123. A kagamibuta with a shakudo kaga of a takazogan – high relief collection of five painters’ seals inlaid in silver on the ishimei ground. Fitted in a buta of Korean pine with an attractive pronounced grain pattern. 19th century. Ex: Atchley Collection. Illustrated: The Virginia Atchley Collection of Japanese Miniature Arts, pg. 164, ills. N227.

Diameter: 4.2 cm

 

124. An absolutely mad spherical work of art in ivory. This sphere is deeply carved with a variety of frogs perpetually emerging from all directions of its surface. Created to symbolize an extraordinary abundance of good luck. Circa 1900-20.

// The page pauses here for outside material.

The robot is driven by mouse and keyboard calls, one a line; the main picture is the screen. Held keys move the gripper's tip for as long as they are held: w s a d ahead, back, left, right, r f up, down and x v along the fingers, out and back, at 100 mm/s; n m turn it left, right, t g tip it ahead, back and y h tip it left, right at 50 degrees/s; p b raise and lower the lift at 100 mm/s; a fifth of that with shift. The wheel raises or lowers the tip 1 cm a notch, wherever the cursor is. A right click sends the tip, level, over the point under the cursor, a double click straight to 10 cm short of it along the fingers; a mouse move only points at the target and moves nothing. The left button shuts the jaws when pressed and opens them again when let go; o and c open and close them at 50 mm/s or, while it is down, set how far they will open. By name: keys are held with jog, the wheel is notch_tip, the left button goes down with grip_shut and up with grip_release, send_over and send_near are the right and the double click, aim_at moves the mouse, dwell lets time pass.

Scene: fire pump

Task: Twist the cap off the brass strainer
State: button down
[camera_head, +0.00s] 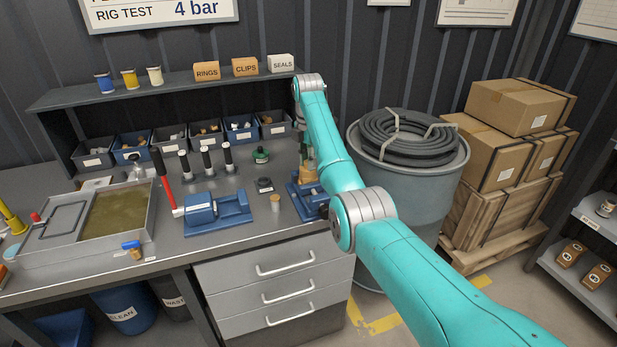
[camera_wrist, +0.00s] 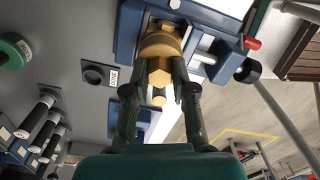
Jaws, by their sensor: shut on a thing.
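The brass strainer (camera_wrist: 160,42) is held in a blue vise (camera_wrist: 128,32), and its hex cap (camera_wrist: 159,70) faces my wrist camera. My gripper (camera_wrist: 161,84) is shut on the cap, with one dark finger on each side of it. In the head view the strainer (camera_head: 308,173) shows only in part beside my arm, above the right-hand blue vise (camera_head: 302,196). My arm hides much of the gripper there.
Another blue vise (camera_head: 216,210) and a red-handled tool (camera_head: 163,180) lie left on the bench. A hose-topped drum (camera_head: 408,185) stands right.

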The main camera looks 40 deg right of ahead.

Height: 7.0 cm, with stand

 

           
           

125. 18th century wood netsuke of a frog on a lotus seed pod. The frog symbolizes rebirth, the spring, rejuvenation. The lotus is the symbol of Buddhist teachings, and the seed pod is associated with abundance and new beginnings. Inscribed: ‘Carved at 79 years old.’ Attributed to Minko I. Ex: Hahn Collection. Illustrated: Netsuke from the Teddy Hahn Collection, Barry Davies Oriental Art, pg. 83, ills. 115.

Length: 4.2 cm

 

126. A boldly carved boxwood okimono of the tickler who hopes to create a sneeze. Sneezing was considered a healthy occurrence that encouraged vitality. This humorous study enjoys the absurdity of the willful practice to stimulate this natural bodily function. Teeth, eyes and tickling stick in ivory. Properly placed himotoshi, but unlikely such a large piece would function well as a netsuke. Signed Ryugyoku.

Height: 7.0 cm

 

           
           

127. An antique sakura (cherry wood) netsuke with a very unusual idiosyncratic frog nestled in a curled lotus leaf that rests upon the stalk of a seedpod. Both the frog and seeds are adeptly carved to be moving parts. Eyes inlaid in patinated silver. Circa 1880.

Length: 4.6 cm

 

128. A netsuke of dual function serving as both toggle and a container for powdered ink. This carefully chosen miniature gourd is beautifully detailed in fine lacquer with flowering gourd vines of takamakié and hiramakié in gold and shakudô. Banded at the waist in silver and finished with a silver chrysanthemum rim and stopper. Circa 1880.